• **Dataset extract**

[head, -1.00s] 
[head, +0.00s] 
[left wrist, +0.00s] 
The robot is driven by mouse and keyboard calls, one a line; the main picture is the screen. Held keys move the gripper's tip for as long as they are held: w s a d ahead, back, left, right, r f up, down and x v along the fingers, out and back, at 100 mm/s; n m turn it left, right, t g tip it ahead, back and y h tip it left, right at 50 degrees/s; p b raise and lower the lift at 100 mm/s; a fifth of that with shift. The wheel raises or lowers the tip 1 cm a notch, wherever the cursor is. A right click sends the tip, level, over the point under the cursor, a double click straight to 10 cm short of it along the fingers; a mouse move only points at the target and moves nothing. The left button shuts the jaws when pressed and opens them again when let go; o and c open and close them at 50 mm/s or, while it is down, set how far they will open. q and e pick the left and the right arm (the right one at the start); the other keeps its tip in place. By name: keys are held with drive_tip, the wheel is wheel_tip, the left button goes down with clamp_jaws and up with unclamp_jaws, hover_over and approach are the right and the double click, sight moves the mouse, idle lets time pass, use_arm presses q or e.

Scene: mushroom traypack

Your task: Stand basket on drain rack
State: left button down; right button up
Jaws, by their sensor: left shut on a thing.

• **Do this**
Give back the lines of the listing from the one with "Scene: mushroom traypack" through the end, both included, exactly as written and with nothing added.

• **Correct response**
Scene: mushroom traypack

Your task: Stand basket on drain rack
State: left button down; right button up
Jaws, by their sensor: left shut on a thing.

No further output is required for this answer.